I am working with a large data name "BRFSS2015" and my assignment requires that I find the average "Number of Days Mental Health Not Good" for those in Pennsylvania who have numeric data? I started by using the following code but an error keeps appearing because the "_" in _STATE will not work:
BRFSS2015%>%
filter(_STATE == "Pennsylvania")
Error: unexpected input in: "BRFSS2015%>% filter(_"
I have also tried backticks and gsub() on it but to no avail. Please help.

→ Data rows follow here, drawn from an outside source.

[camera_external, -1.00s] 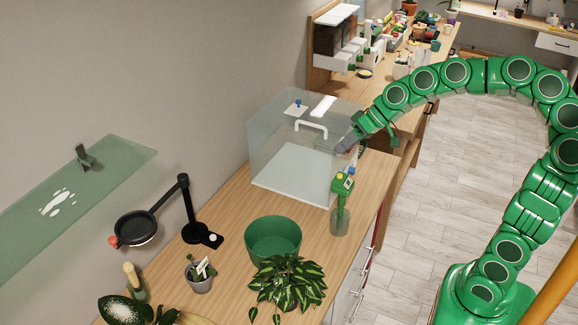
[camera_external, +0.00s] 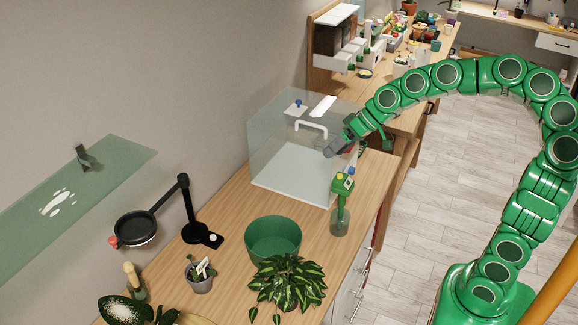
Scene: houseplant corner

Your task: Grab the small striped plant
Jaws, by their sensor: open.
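A small plant (camera_external: 193,273) with a white tag stands in a grey pot (camera_external: 201,285) on the wooden counter at the lower left; stripes on its leaves are too small to make out. A bushier plant (camera_external: 287,283) with yellow-green striped leaves sits to its right, in front of a green pot (camera_external: 273,236); its own base is hidden by leaves. My gripper (camera_external: 332,150) is open and appears empty, at the clear box's upper right, far up and right of both plants. Whether it is inside or in front of the box is unclear.
The clear box (camera_external: 270,150) has a white handle on its lid. A green-topped bottle (camera_external: 341,210) stands at the counter's right edge. A black magnifier lamp (camera_external: 188,210) stands left of the green pot. A glass shelf (camera_external: 90,185) juts from the wall.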

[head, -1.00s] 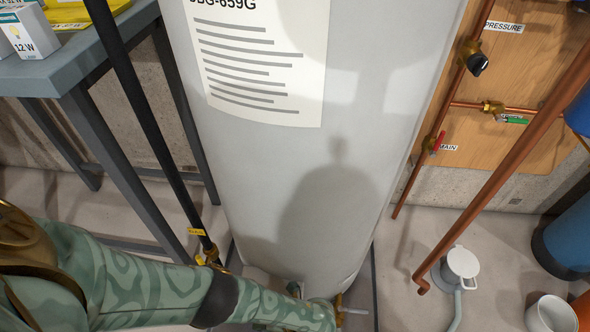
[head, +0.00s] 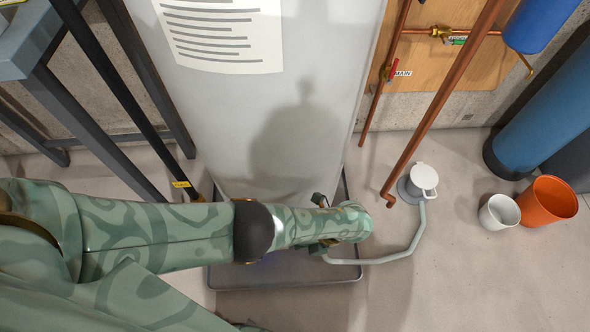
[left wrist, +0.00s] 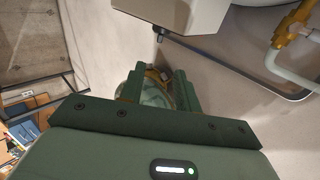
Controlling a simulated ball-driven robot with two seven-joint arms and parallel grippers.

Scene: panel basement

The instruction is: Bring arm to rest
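My left arm comes in from the left in the head view and reaches across in front of the grey tank (head: 225,110), above the dark drain pan (head: 285,277). My left gripper (left wrist: 158,78) shows best in the left wrist view. Its two green fingers stand apart, and nothing is gripped between them. A green patterned part, which looks like my own body, shows beyond the gap. In the head view the forearm and wrist hide most of this gripper. My right gripper is not in view.
A grey table frame (head: 85,125) stands at left. A copper pipe (head: 445,105) comes down right of the tank. A pale hose (head: 405,250) runs from the wrist area to a white floor drain (head: 423,177). White (head: 498,212) and orange (head: 548,202) buckets stand at right. Lower-right floor is clear.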

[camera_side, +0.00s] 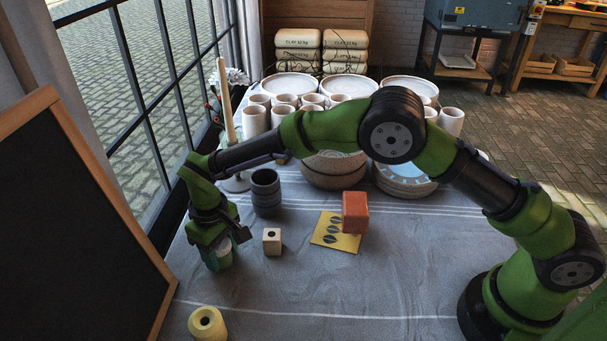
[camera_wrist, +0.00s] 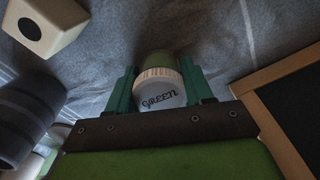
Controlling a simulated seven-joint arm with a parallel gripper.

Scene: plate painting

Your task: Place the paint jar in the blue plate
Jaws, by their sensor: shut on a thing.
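The paint jar (camera_wrist: 163,92) has a white lid marked GREEN and a green body. It sits between the fingers of my gripper (camera_wrist: 160,84) in the wrist view. In the side view the jar (camera_side: 221,259) is low at the left of the table, partly hidden by my gripper (camera_side: 220,244), which is shut on it. I cannot tell whether the jar touches the table. The blue plate (camera_side: 406,176) is at the right behind my arm, on top of a stack of plates. My arm hides part of it.
A yellow leaf card (camera_side: 331,238), an orange block (camera_side: 355,213) and bowls (camera_side: 334,174) lie towards the plate. A yellow roll (camera_side: 207,323) and blackboard (camera_side: 70,230) are nearby.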

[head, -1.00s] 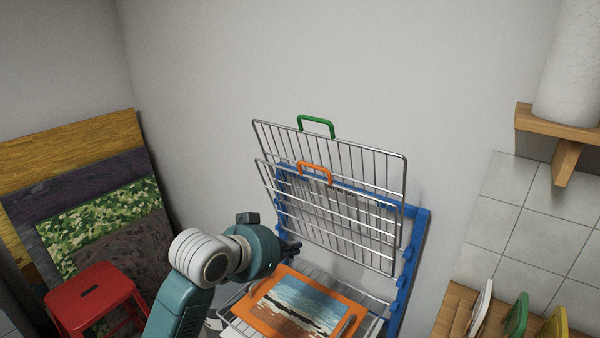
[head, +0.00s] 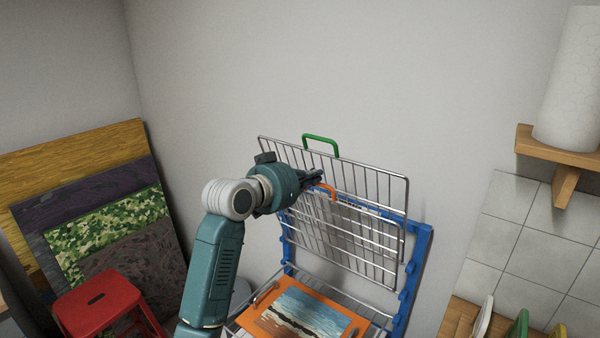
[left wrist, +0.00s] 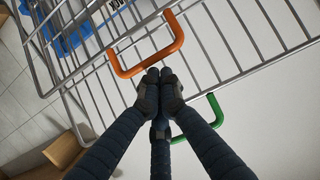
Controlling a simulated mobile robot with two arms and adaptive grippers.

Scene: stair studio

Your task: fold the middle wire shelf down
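The middle wire shelf (head: 342,232) is folded up, leaning near upright against the blue rack frame (head: 413,265). Its orange handle (head: 330,190) is at its top edge. The handle also shows large in the left wrist view (left wrist: 152,58). The top wire shelf (head: 385,190), with a green handle (head: 322,140), stands up behind it. My left gripper (head: 318,177) is at the orange handle. In the left wrist view its fingertips (left wrist: 160,77) are together just beside the handle's bar, with nothing seen between them; contact is unclear. My right gripper is out of view.
The lowest wire shelf (head: 360,310) lies flat with an orange-bordered painting (head: 300,308) on it. A red stool (head: 97,300) and leaning boards (head: 75,150) are at left. A wooden wall shelf (head: 550,148) with a white roll is at right.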

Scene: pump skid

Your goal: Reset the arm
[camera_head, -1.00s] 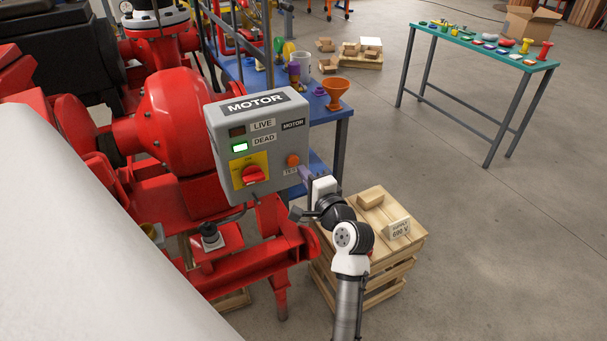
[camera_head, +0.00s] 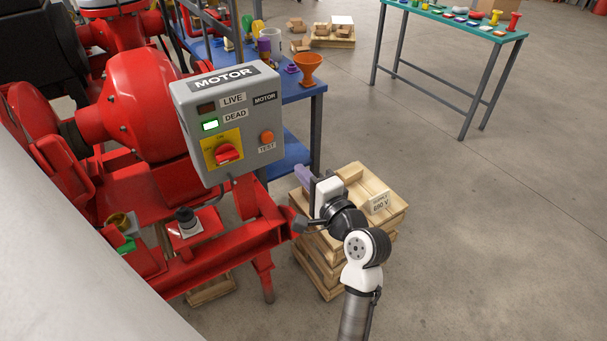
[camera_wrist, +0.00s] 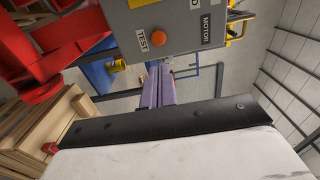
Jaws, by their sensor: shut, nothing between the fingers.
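My gripper (camera_head: 304,176) is right of and a little below the grey motor box (camera_head: 266,160), in front of the wooden crate, with clear space between it and the box. In the wrist view its purple fingers (camera_wrist: 158,88) are together with nothing between them. My white and black arm reaches up from the bottom of the head view. The motor box has a red rotary switch on a yellow plate (camera_head: 225,152), an orange TEST button (camera_head: 266,137) and a lit indicator (camera_head: 210,125) beside the DEAD label. The button also shows in the wrist view (camera_wrist: 157,34).
A wooden crate (camera_head: 322,262) with a 690 V sign (camera_head: 379,202) stands close behind my gripper. The red pump frame (camera_head: 225,240) is to the left. A blue table (camera_head: 300,92) holds an orange funnel (camera_head: 310,70). Open floor (camera_head: 490,230) lies to the right.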

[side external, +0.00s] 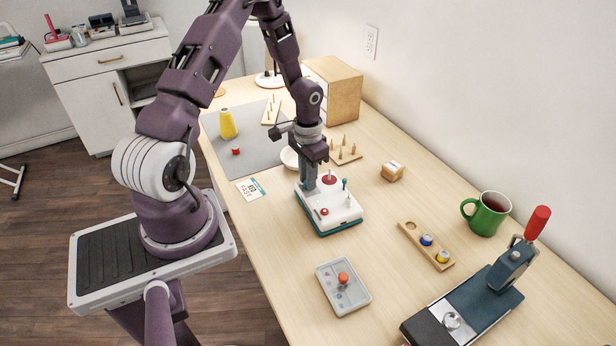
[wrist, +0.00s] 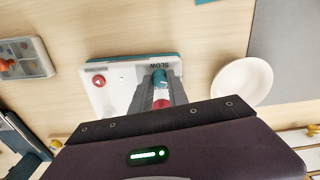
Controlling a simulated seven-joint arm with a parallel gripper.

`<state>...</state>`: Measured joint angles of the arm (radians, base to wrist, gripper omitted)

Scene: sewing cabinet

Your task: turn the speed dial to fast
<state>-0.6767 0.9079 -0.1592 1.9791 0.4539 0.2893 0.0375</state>
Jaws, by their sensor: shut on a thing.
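The control box (side external: 343,213) is white on a teal base and stands on the table; it also shows in the wrist view (wrist: 115,98). Its top carries a red button (side external: 324,212), a red disc (side external: 329,179) and a teal-tipped post (side external: 345,184). My gripper (side external: 308,188) points down at the box's far left part. In the wrist view my fingers (wrist: 158,82) are closed around a teal piece beside the word SLOW, which I take as the speed dial (wrist: 158,76). The fingers hide most of it, so its exact setting cannot be read.
A white bowl (side external: 289,157) stands close behind the box. A lettered card (side external: 251,190) lies to its left.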

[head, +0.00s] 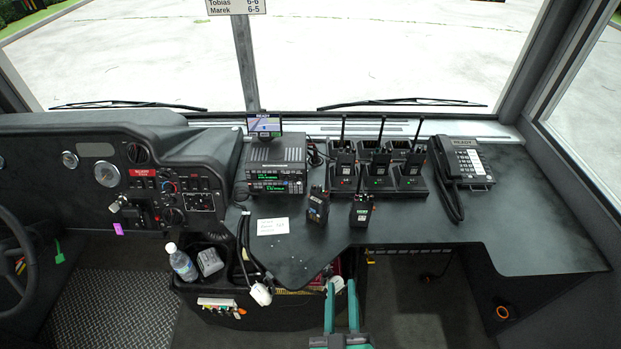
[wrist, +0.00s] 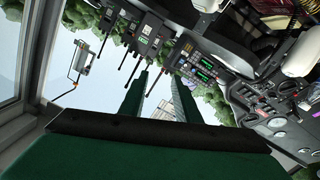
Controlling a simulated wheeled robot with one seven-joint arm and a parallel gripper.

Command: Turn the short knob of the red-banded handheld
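Two dark handhelds stand loose on the dark desk (head: 400,240): a left one (head: 318,205) with a small coloured label, and a right one (head: 361,211) with an antenna and a green-lit patch. Three more handhelds (head: 345,158) (head: 379,160) (head: 412,163) stand upright in chargers behind them. Red details are too small to tell which handheld bears a red band, and no short knob can be made out. My green gripper (head: 341,286) is open and empty at the desk's front edge, apart from all handhelds. Its fingers (wrist: 160,97) also show spread in the wrist view.
A stacked radio unit (head: 276,165) with a small screen stands left of the chargers. A desk phone (head: 466,160) with a coiled cord is to the right. A white paper (head: 272,226) lies at left. The desk's right part is clear.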

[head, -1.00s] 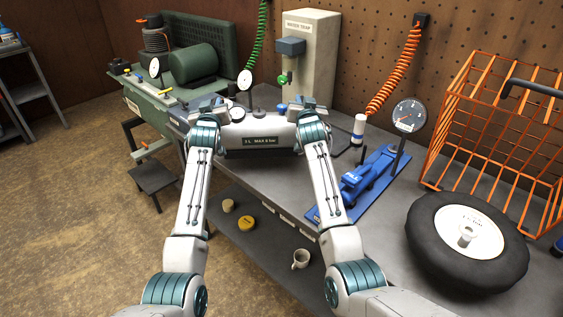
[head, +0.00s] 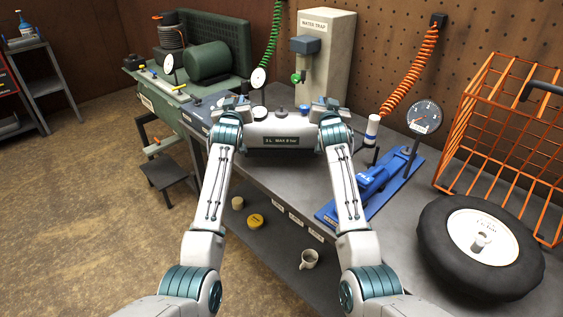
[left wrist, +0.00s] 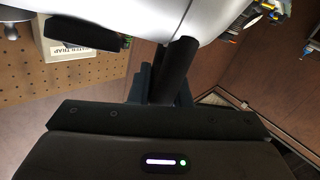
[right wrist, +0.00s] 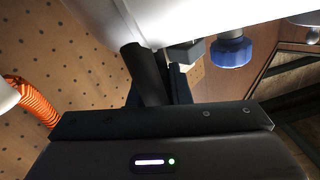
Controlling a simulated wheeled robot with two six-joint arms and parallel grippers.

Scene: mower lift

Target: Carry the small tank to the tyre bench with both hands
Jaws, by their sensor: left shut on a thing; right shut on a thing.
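The small tank (head: 282,131) is a pale grey cylinder with a dark label reading MAX 8 bar, lying crosswise in the head view. My left gripper (head: 235,106) is shut on its left end and my right gripper (head: 327,108) is shut on its right end. The tank looks level, in front of the water trap; I cannot tell its height over the bench. Its pale body fills the top of the left wrist view (left wrist: 120,14) and right wrist view (right wrist: 175,18). The tyre bench (head: 400,245) is the grey-topped bench with a tyre (head: 450,262) on its right.
A blue jack (head: 368,185) and a dial gauge (head: 424,118) stand right of my right arm. The water trap (head: 327,55) is behind the tank. A green compressor (head: 208,63) sits back left. An orange cage (head: 500,140) is at right. A mug (head: 309,259) is on the lower shelf.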

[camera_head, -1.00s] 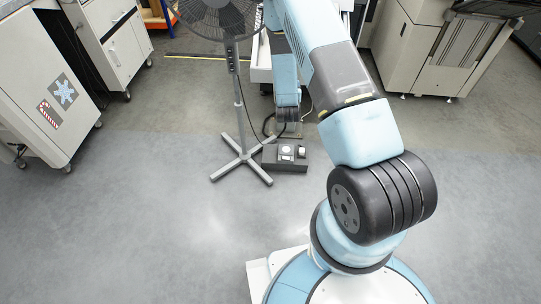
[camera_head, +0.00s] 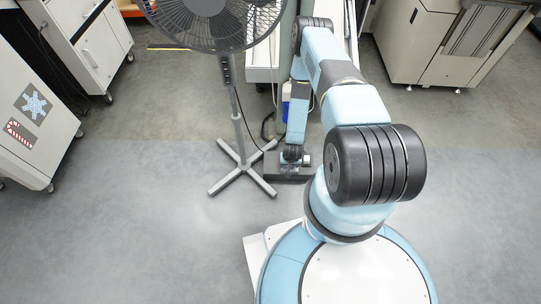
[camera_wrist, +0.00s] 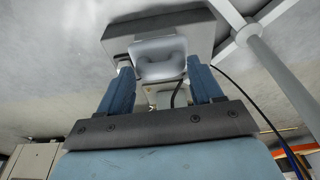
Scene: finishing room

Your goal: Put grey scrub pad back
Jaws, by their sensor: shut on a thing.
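In the wrist view, my gripper (camera_wrist: 159,66) has its two blue fingers shut on a pale grey piece (camera_wrist: 161,47) with rounded edges and a hollowed face. I cannot tell for sure whether this is the grey scrub pad. It is over or against a flat dark grey box (camera_wrist: 116,38) on the floor; whether it touches the box is unclear. In the head view, my gripper (camera_head: 292,158) is low at that box (camera_head: 273,173), and the wrist hides most of the box top and the held piece.
A grey pedestal fan (camera_head: 240,125) stands just left of the box, its cross-shaped foot close beside it. Cables lie behind the box. White wheeled cabinets (camera_head: 90,50) stand at left and a beige machine (camera_head: 420,45) at back right. The floor in front is clear.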

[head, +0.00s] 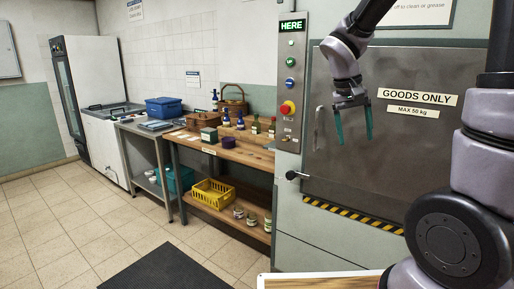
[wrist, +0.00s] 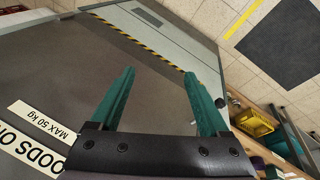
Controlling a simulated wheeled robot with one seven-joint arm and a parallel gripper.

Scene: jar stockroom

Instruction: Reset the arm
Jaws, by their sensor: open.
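My gripper (head: 353,125) hangs in the upper right of the head view, its two teal fingers pointing down and spread apart with nothing between them. It is in front of the grey goods lift door (head: 385,150), which is shut. In the wrist view my gripper (wrist: 165,90) also shows its fingers apart and empty, with the lift door (wrist: 80,70) behind them. I cannot tell the exact gap between the fingers and the door.
A control panel (head: 290,80) with a lit HERE sign is left of the door. A wooden bench (head: 245,155) holds bottles and baskets; a yellow crate (head: 213,194) sits on its lower shelf. A dark mat (head: 165,270) lies on the tiled floor, which is otherwise clear.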

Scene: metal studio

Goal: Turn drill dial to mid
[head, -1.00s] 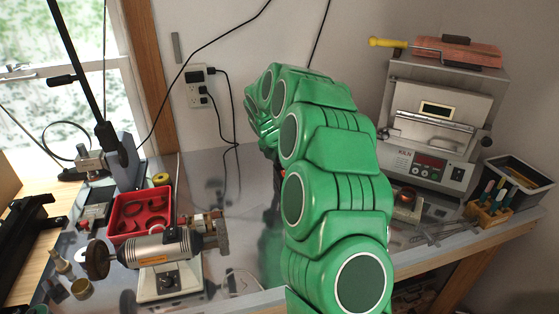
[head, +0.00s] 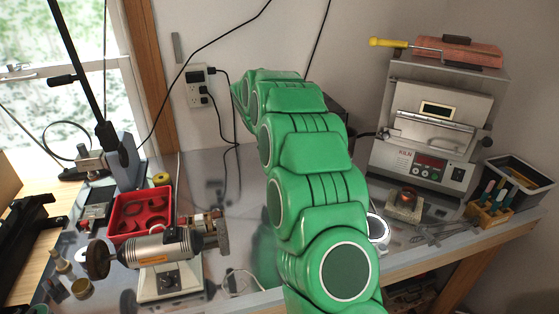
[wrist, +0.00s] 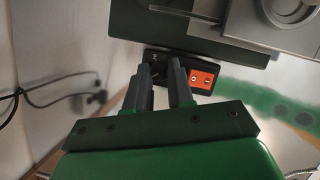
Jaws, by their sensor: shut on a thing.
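In the wrist view, the drill (wrist: 150,28) is a dark machine body at the top. Below its edge is a black control panel with an orange section (wrist: 203,78) carrying small switches. My gripper (wrist: 163,68) reaches to the left part of this panel, with its two dark fingers close together. They are shut on the drill dial, which is mostly hidden between the fingertips, so its setting cannot be read. In the head view my green arm hides the gripper, the dial and most of the drill; only a dark edge of the drill (head: 338,104) shows.
A motor tool (head: 160,250) and a red tray (head: 125,222) stand left of my arm on the metal workbench (head: 245,190). A kiln (head: 430,130) stands right. Cables hang from a wall outlet (head: 196,92). The wall is close behind the bench.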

CodePudding user response:
The issue is with unusual column name i.e. names starting with digits or punct characters. Use backquote on the column name
library(dplyr)
BRFSS2015%>%
filter(`_STATE` == "Pennsylvania")
CodePudding user response:
You have to surround the variable name with backticks. Here is a small example:
library(dplyr)
tb = tibble(value = rnorm(5), "_state" = letters[1:5])
tb
#> # A tibble: 5 x 2
#> value `_state`
#> <dbl> <chr>
#> 1 -0.769 a
#> 2 0.273 b
#> 3 -1.32 c
#> 4 -0.0795 d
#> 5 -0.701 e
# Without backticks
tb %>%
filter(_state == "a")
#> Error: unexpected input in:
#> "tb %>%
#> filter(_"
# With backticks
tb %>%
filter(`_state` == "a")
#> # A tibble: 1 x 2
#> value `_state`
#> <dbl> <chr>
#> 1 -0.769 a
Or avoid this issue by renaming the variable, e.g. with rename
.
tb %>%
rename(state = `_state`)
#> # A tibble: 5 x 2
#> value state
#> <dbl> <chr>
#> 1 -0.573 a
#> 2 -1.43 b
#> 3 -1.26 c
#> 4 -0.313 d
#> 5 1.06 e
Created on 2022-04-10 by the reprex package (v0.3.0)